Karleen Everitt says by moving the festival from Kaikohe to Tamaki Makaurau, the tribe is going to where most of its people live - and saying it hasn't forgotten them.

“Having the event here in Tamaki allows us to share that amazing richness of our Ngapuhitanga, celebrating our Ngapuhitanga, and now we get the opportunity to strike the flint of those torches on the way home so they can see yes, they can walk on home into the heartland of Ngapuhi,” Ms Everitt says.


Ngapuhi chairperson Sonny Tau says the Fisheries Ministry has given the Government incorrect advice that its proposed shared fisheries policy won't affect the Maori fisheries settlement.

The Ministry wants to cut commercial quota in species like snapper, kahawai and paua so recreational fishers can catch more.

Mr Tau says documents released under the Official Information Act show Fisheries Minister Jim Anderton was advised the plan was positive for Maori and consistent with the Fisheries Deed of Settlement, signed by Maori and the Crown in 1992.
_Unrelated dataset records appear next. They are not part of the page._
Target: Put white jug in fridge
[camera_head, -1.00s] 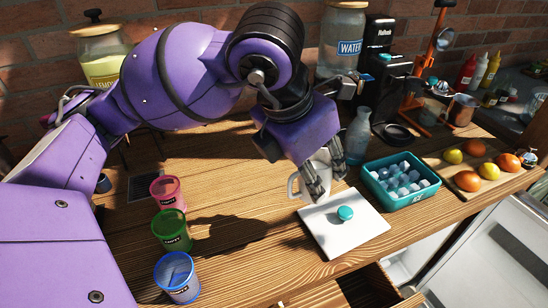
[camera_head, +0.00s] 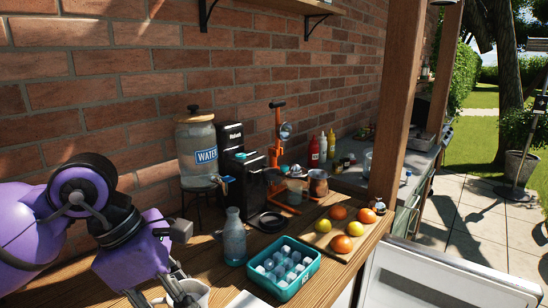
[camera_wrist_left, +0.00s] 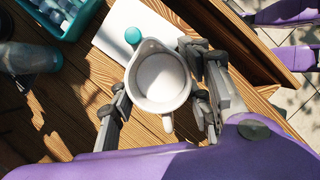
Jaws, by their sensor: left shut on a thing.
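The white jug (camera_wrist_left: 160,80) is upright between the fingers of my left gripper (camera_wrist_left: 165,105) in the left wrist view, seen from above into its open top. The gripper is shut on it, fingers on both sides. In the head view my left gripper (camera_head: 160,292) is at the bottom edge, and only part of the jug (camera_head: 194,292) shows. I cannot tell whether the jug is off the table. The fridge (camera_head: 440,278) appears as a white panel and edge at the lower right, mostly cut off. My right gripper is not in view.
A teal ice crate (camera_head: 285,291), a blue-grey bottle (camera_head: 234,240) and a board with fruit (camera_head: 345,258) stand right of the jug. A water dispenser (camera_head: 197,150) and a black coffee machine (camera_head: 240,180) are behind. A white board (camera_wrist_left: 118,30) with a teal lid (camera_wrist_left: 133,36) lies beside the jug.

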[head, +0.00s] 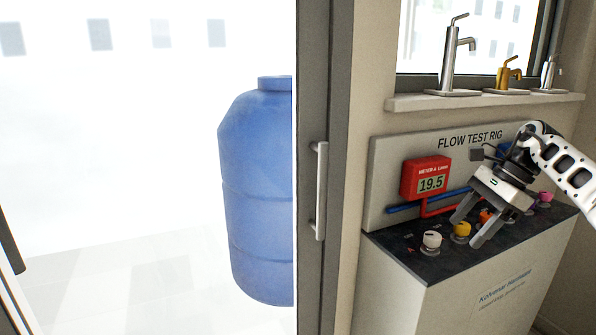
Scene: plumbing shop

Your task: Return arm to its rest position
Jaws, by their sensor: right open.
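My right gripper (476,228) is in front of the flow test rig (385,180), above its dark top with coloured knobs. A white knob (432,240) stands left of the fingers. A yellow knob (461,230) shows between the fingertips. An orange knob (486,215) is partly hidden by the gripper. A pink knob (545,198) stands to the right. Whether the fingers touch any knob I cannot tell. My left gripper is not in view.
A red meter (427,178) reading 19.5 is on the rig's panel, with red and blue pipes below. Several taps, one a tall chrome tap (453,55), stand on the sill (480,101) above. A door handle (320,190) is left of the rig. A blue barrel (258,190) stands beyond glass.

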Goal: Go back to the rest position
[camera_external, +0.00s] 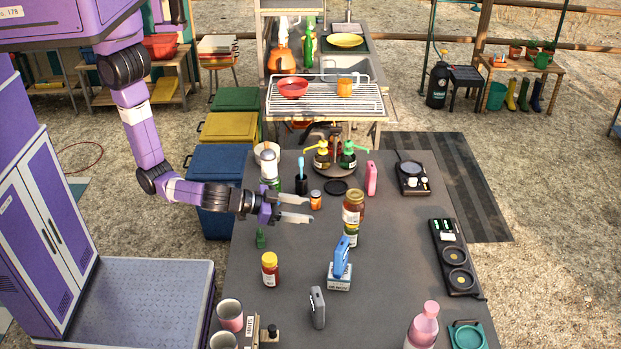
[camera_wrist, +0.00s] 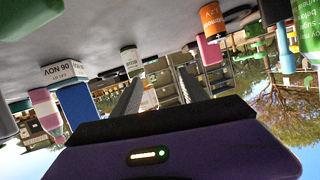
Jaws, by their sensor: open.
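My purple arm reaches in from the left in the external view. My gripper (camera_external: 296,207) is over the left part of the grey table (camera_external: 290,265), pointing right. Its two light fingers are apart with nothing visible between them. In the wrist view, which is upside down, the gripper (camera_wrist: 158,92) also shows two separated fingers. I cannot tell whether the fingers touch anything.
A red bottle with a yellow cap (camera_external: 270,270) and a blue item on a box (camera_external: 341,266) are nearer. Coloured bins (camera_external: 220,167) stand left of the table.

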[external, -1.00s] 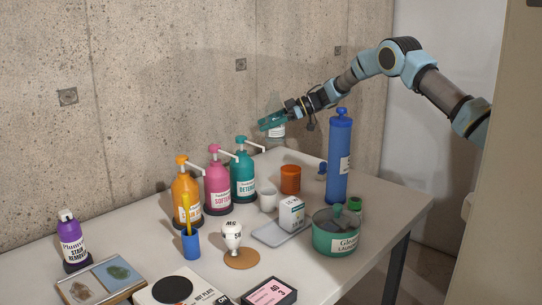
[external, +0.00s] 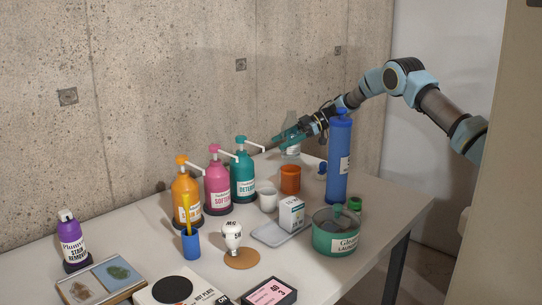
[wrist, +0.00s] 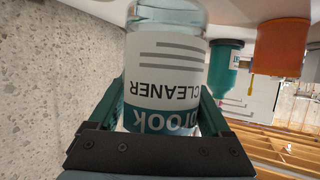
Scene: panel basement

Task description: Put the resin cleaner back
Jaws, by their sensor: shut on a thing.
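The resin cleaner is a clear bottle (external: 290,152) with a white and teal label. It is at the back of the table, beyond the teal pump bottle. My gripper (external: 288,136) is shut around it from the right. In the wrist view the cleaner bottle (wrist: 165,60) fills the middle, its "CLEANER" lettering upside down, between the two teal fingers of my gripper (wrist: 160,88). The bottle looks upright in the external view. I cannot tell whether its base touches the table.
A teal pump bottle (external: 243,178), an orange jar (external: 290,180) and a tall blue cylinder (external: 339,165) stand near. A white cup (external: 268,200), a small box (external: 291,212) and a green tin (external: 335,240) are in front. The concrete wall (external: 150,90) rises behind.

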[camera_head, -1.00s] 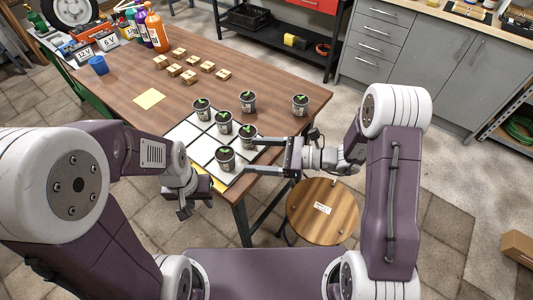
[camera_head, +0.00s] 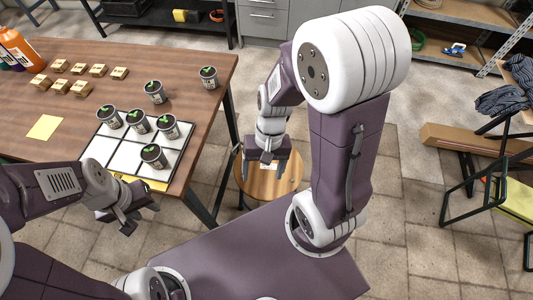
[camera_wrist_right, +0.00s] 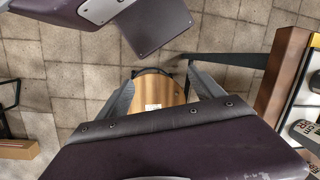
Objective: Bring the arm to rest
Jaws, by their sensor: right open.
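My right gripper (camera_head: 263,178) hangs pointing down over the round wooden stool (camera_head: 247,190), clear of the table's right edge. In the right wrist view its two fingers (camera_wrist_right: 163,88) stand apart with nothing between them, and the stool seat (camera_wrist_right: 160,95) shows beyond them. My left gripper (camera_head: 127,218) is low at the table's front edge, beside the grid board. Its finger gap is not clear in the head view, and no object shows in it.
The wooden table (camera_head: 80,105) holds a white grid board (camera_head: 105,150) with several potted seedlings, a yellow note (camera_head: 45,127) and small wooden blocks (camera_head: 80,88). A cardboard box (camera_head: 460,138) and a metal frame (camera_head: 470,185) stand at right. Floor between is clear.

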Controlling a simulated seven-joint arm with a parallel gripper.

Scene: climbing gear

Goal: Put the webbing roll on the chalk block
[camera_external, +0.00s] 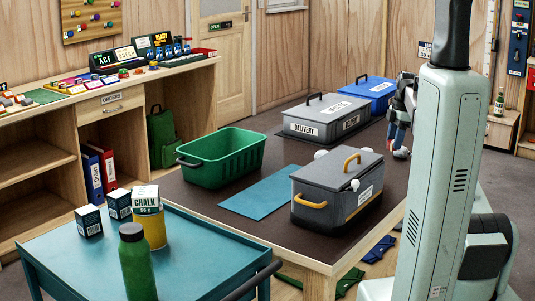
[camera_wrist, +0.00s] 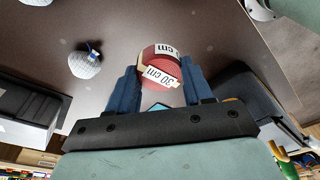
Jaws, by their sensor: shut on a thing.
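The webbing roll (camera_wrist: 157,62) is a red roll with white "30 cm" labels, between the blue fingers of my gripper (camera_wrist: 160,76) in the wrist view. My gripper is shut on it, over the brown table. In the external view my gripper (camera_external: 401,118) shows at the table's far right, partly hidden behind my arm; the roll is not clear there. The chalk block (camera_external: 146,198) is a white box labelled CHALK, on top of a yellow tin (camera_external: 152,230) on the teal cart at the front left, well away from my gripper.
On the table (camera_external: 190,197) are a green crate (camera_external: 222,160), a blue mat (camera_external: 262,196), a grey yellow-handled case (camera_external: 335,190) and a grey DELIVERY case (camera_external: 328,118). A green bottle (camera_external: 136,265) and small dark boxes (camera_external: 89,221) stand by the tin. A whitish ball (camera_wrist: 85,64) lies near my gripper.

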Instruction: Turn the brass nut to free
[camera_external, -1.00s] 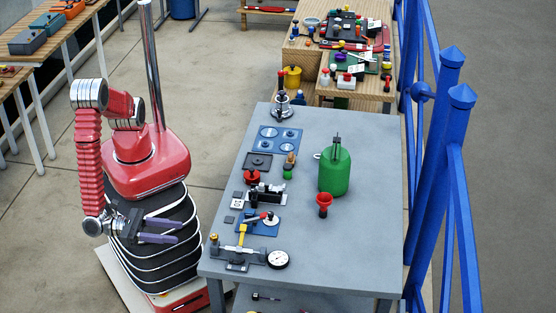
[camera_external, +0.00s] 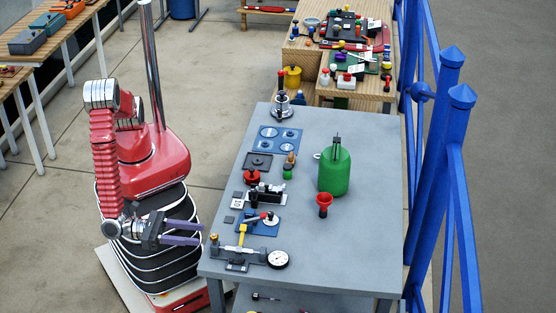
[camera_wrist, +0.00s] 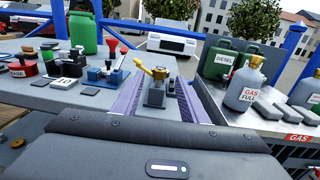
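A grey fitting (camera_external: 238,262) with a yellow lever (camera_external: 242,235) and a round white dial (camera_external: 278,259) stands at the table's near left corner. A small brass-coloured piece, probably the brass nut (camera_external: 214,240), shows at its left end. In the wrist view the fitting (camera_wrist: 155,97) appears between my finger lines, with a brass-coloured part (camera_wrist: 160,73) on top. The nut's exact shape is too small to tell. My gripper (camera_external: 203,234) is open and empty, with its purple fingers just left of the table edge, apart from the fitting. It also shows in the wrist view (camera_wrist: 158,92).
A blue plate with a red-tipped lever (camera_external: 262,217), a red knob (camera_external: 252,176), a red funnel (camera_external: 324,203) and a green canister (camera_external: 334,170) stand on the grey table (camera_external: 365,240). Gas bottles (camera_wrist: 245,85) show at right in the wrist view. The table's right half is mostly clear.

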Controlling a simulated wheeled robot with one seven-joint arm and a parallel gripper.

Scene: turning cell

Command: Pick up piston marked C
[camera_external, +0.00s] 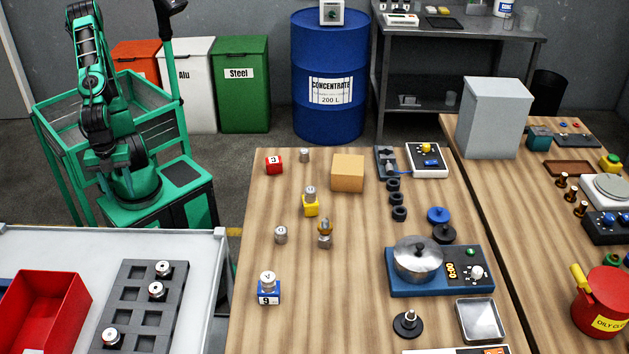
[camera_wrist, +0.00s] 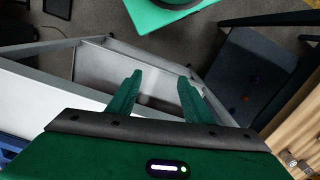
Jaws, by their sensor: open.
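Several small silver pistons stand on the wooden table. One piston (camera_external: 306,155) is beside a red block, one (camera_external: 310,193) is on a yellow block (camera_external: 310,208), and one (camera_external: 281,235) stands alone. More silver pieces (camera_external: 163,268) sit in a dark grey tray (camera_external: 140,315). The marks are too small to tell which is C. My gripper (camera_wrist: 160,88) is open and empty; in the external view it is beside my base, away from the table.
A red block (camera_external: 274,163) and a cardboard box (camera_external: 348,173) stand at the wooden table's far end. A red bin (camera_external: 45,308) sits beside the grey tray. Orange, white and green bins stand behind me.

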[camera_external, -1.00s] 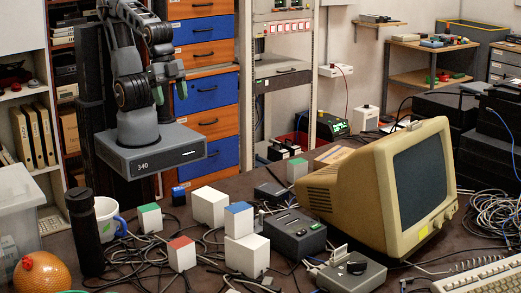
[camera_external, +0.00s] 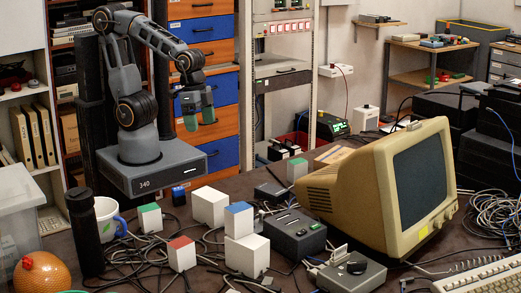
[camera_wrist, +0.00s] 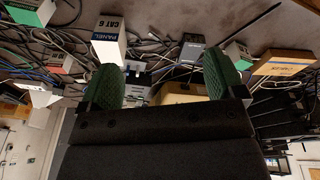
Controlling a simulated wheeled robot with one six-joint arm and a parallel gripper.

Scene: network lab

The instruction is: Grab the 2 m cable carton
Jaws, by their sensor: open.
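Several small cartons lie on the dark table; I cannot read "2 m" on any. In the external view they are a green-topped carton (camera_external: 150,217), a red-topped one (camera_external: 181,254), a blue-topped one (camera_external: 239,221), plain white ones (camera_external: 209,207) and a green one by the monitor (camera_external: 297,170). In the wrist view a white carton (camera_wrist: 108,42) reads "CAT 6 PANEL"; a red-marked carton (camera_wrist: 58,63) and green-marked ones (camera_wrist: 237,50) also show. My gripper (camera_external: 199,112) is open and empty above the table's far edge, its green fingertips apart; it also shows in the wrist view (camera_wrist: 162,78).
A large beige monitor (camera_external: 380,190) stands on the right. Grey boxes (camera_external: 293,235) and loose cables crowd the table middle. A brown carton (camera_wrist: 285,62) shows in the wrist view.

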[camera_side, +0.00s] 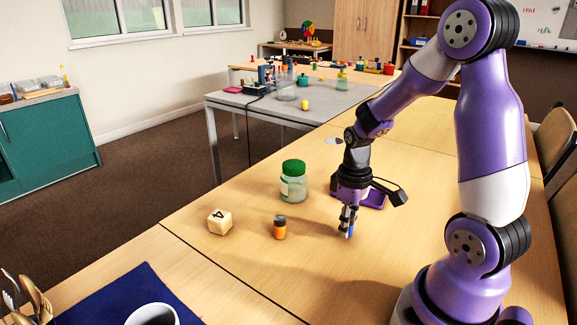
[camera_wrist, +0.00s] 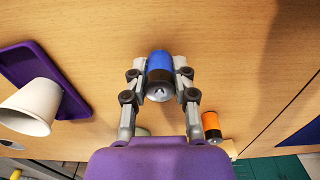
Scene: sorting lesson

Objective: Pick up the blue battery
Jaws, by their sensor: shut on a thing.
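The blue battery (camera_wrist: 160,68) has a blue body with a dark band and a metal end. In the wrist view it sits between the two fingers of my gripper (camera_wrist: 160,75), which touch it on both sides. In the side view my gripper (camera_side: 348,222) points down low at the table, and a bit of the blue battery (camera_side: 350,232) shows between the fingertips. My gripper is shut on it. I cannot tell whether the battery still touches the table.
The front right tabletop is clear.

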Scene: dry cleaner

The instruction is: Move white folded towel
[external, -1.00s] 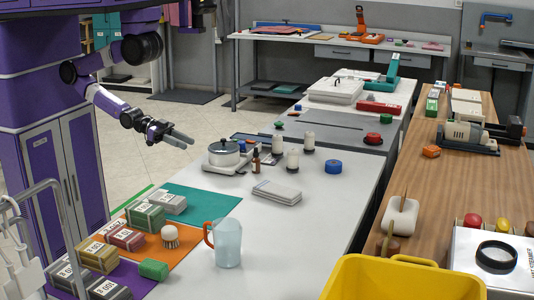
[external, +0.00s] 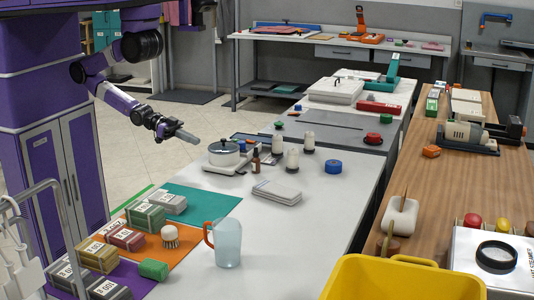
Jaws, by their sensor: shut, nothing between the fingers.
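The white folded towel (external: 277,192) lies flat on the grey-white table, right of the middle of its front part. My gripper (external: 190,138) is in the air left of the table, above and to the left of the pot. It is shut and empty, its fingers pointing right, well apart from the towel. Nothing hides the towel.
A jug (external: 227,243) stands in front. The table right of the jug is clear.

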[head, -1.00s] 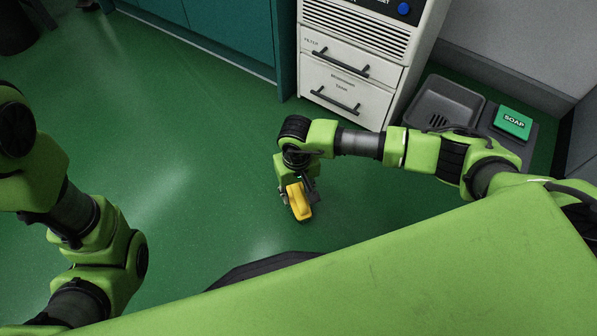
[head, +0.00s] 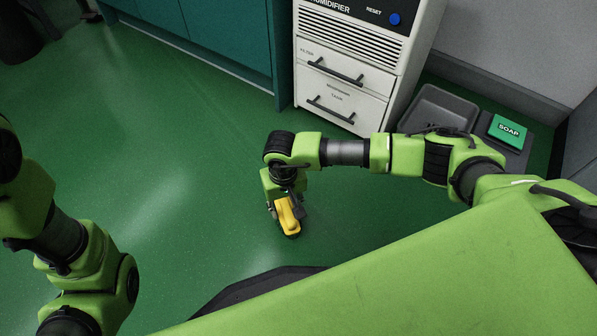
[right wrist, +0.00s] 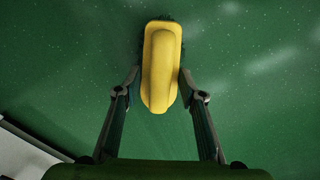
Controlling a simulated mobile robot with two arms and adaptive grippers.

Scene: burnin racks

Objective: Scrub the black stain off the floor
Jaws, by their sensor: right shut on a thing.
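My right gripper (head: 286,205) is shut on a yellow brush (head: 289,214) and holds it low over the green floor (head: 150,130). In the right wrist view the brush's yellow handle (right wrist: 160,70) sits between the two fingers (right wrist: 158,85), with dark bristles showing around its far end. I cannot tell whether the bristles touch the floor. No black stain can be made out on the visible floor; the brush, gripper and my own body hide part of it. My left arm shows at the left edge, but its gripper is out of view.
A white dehumidifier (head: 345,75) with two drawers stands behind my right arm, beside teal cabinets (head: 215,40). A grey tray (head: 440,108) and a green soap box (head: 507,131) are at the right. The floor left of the brush is open.

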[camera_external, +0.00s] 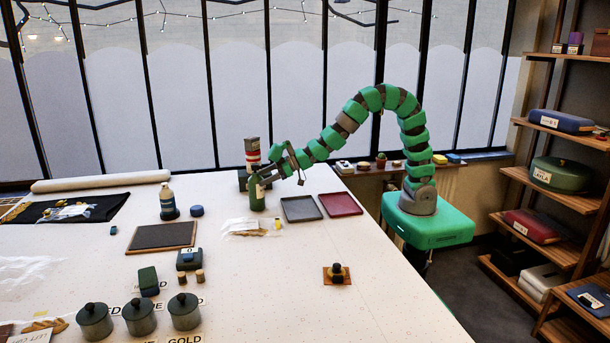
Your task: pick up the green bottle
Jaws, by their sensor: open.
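The green bottle (257,196) stands upright on the white table, toward the far side. My gripper (268,177) is at the end of the green segmented arm, which arches over from the right. Its fingers are open at the upper part of the bottle, on its right side. From this view I cannot tell whether the fingers are around the bottle or touching it. Part of the bottle's upper right side is hidden by the gripper.
A red-and-white can (252,150) stands just behind the bottle. Two shallow trays, grey (301,208) and red (339,204), lie to its right. The table's right front is mostly clear.

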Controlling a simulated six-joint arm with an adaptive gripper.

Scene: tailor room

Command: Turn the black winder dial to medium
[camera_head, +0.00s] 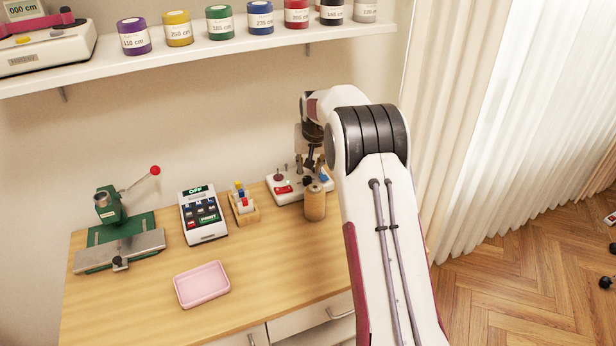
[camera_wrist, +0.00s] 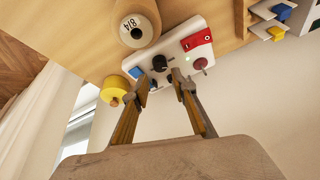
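The white winder (camera_head: 289,195) stands at the back right of the table, partly hidden by my arm. The wrist view shows its top panel (camera_wrist: 182,50) with the black dial (camera_wrist: 160,63), a red switch (camera_wrist: 197,40), a dark red knob (camera_wrist: 200,64), a lit green light and a blue part. My gripper (camera_wrist: 162,80) has its fingers apart, with the dial just beyond the gap between the tips. I cannot tell whether a finger touches it. In the head view my gripper (camera_head: 313,158) points down over the winder. The dial's setting is not readable.
A tan cone marked 8/4 (camera_wrist: 137,24) stands close beside the winder, also in the head view (camera_head: 315,204). A yellow spool (camera_wrist: 114,91) is near one finger. A label printer (camera_head: 204,216), green press (camera_head: 119,235) and pink tray (camera_head: 201,285) stand left.

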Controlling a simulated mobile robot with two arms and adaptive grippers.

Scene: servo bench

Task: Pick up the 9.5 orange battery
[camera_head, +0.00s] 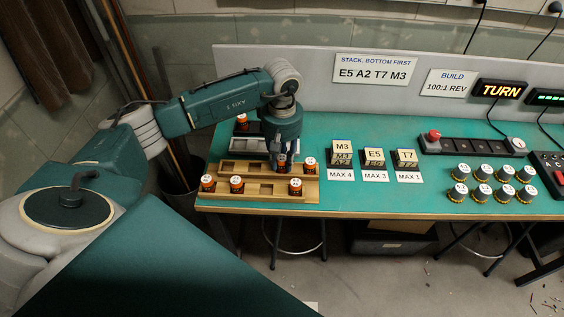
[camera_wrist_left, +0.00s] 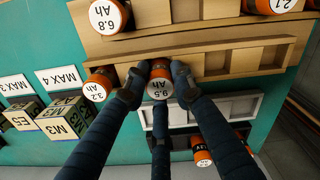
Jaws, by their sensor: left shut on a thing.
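The 9.5 orange battery (camera_wrist_left: 160,74) has a white top marked 9.5 and shows between my left gripper's fingers (camera_wrist_left: 157,90) in the left wrist view. The fingers are shut on its sides, and a third finger shows below it. In the head view my left gripper (camera_head: 281,162) points down over the wooden battery rack (camera_head: 262,197) at the bench's left end, mostly covering the battery. I cannot tell whether the battery is clear of its slot. My right gripper is not in view.
Orange batteries marked 3.2 (camera_wrist_left: 97,84), 6.8 (camera_wrist_left: 106,17) and 2.1 (camera_wrist_left: 276,5) stand close by in the rack. A grey-white tray (camera_wrist_left: 236,107) lies beside it. Labelled blocks (camera_head: 342,151), several knobbed pieces (camera_head: 481,171) and a TURN display (camera_head: 501,91) are to the right.

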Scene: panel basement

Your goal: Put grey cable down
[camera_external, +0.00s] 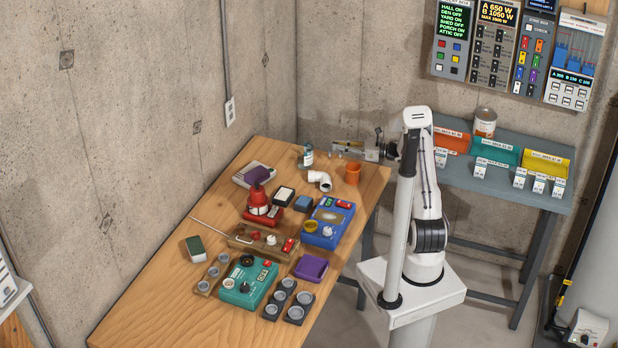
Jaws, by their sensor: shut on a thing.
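My gripper (338,150) is at the far end of the wooden table (160,290), pointing left, above or close to the table top. It is shut on a thing taken to be the grey cable; the cable itself is too small and too close in colour to the fingers and wall to make out. A small bottle with a blue label (307,156) stands just left of the fingertips. I cannot tell whether they touch.
A white pipe elbow (320,180) and an orange cup (352,173) stand below the gripper in the picture. A blue device (328,222), red lamp-like item (258,200) and teal box (249,283) crowd the middle. The near left table is clear. A grey bench (470,182) holds coloured bins.

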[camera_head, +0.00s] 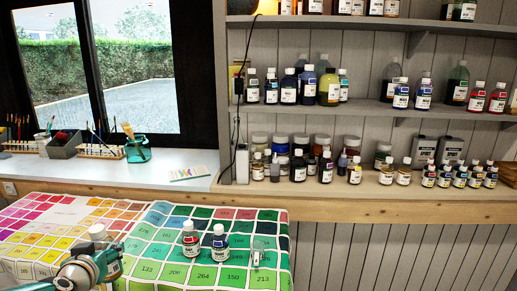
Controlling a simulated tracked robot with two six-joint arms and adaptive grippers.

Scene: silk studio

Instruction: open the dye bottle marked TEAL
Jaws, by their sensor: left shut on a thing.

He says iwi oppose the shared fisheries policy because it reduces the commercial value of their settlement.

Mr Tau says a meeting of Maori, commercial and recreational fishing organisations in Auckland yesterday was united in opposition and called on the government to start again.

He says the three sectors can come up with a better fisheries management plan, if the government will let them.


Maori Party co-leader Pita Sharples is standing by a call for iwi to occupy disputed land.

The party is in a battle with Labour's Maori caucus for bragging rights over the Government's decision to stop the sale of two Landcorp properties currently occupied by Waitangi claimants.

Senior ministers say the Maori Party's opposition had nothing to do with the decision, and they have condemned its call for more occupations.

But Dr Sharples says Labour's Maori MPs are jealous at the Maori Party's success in showing up the flaws in Landcorp's land sales process.

“Parekura and Maori MPs of Labour are angry because we have pointed this out and the people have reacted and Government has had to do a back step and do an about turn. Quite frankly most Maori MPs in Government actually support what we’re doing and they just wish they'd done it,” Dr Sharples says.


An Eskimo love story with a Maori flavour will be a feature of this weekend's Wellington Fringe festival.

Actress Helen Moran will perform Skeleton Woman, an interpretation of an Inuit myth of a warrior who hooks a terrifying entity that pursues him.

Moran says writer Kathleen Gallagher has created a work which resonates with New Zealand audiences.

“She really brought the Maori element in so the warrior has a Maori speech which is also set in English so there’s this motif that goes through where she’s used the idea of whakarongo, listening, listening with all the senses,” Ms Moran says.

She has performed Skeleton Woman last year at the Storytelling as a Healing Art conference in Melbourne and the 2006 Dunedin Fringe Festival.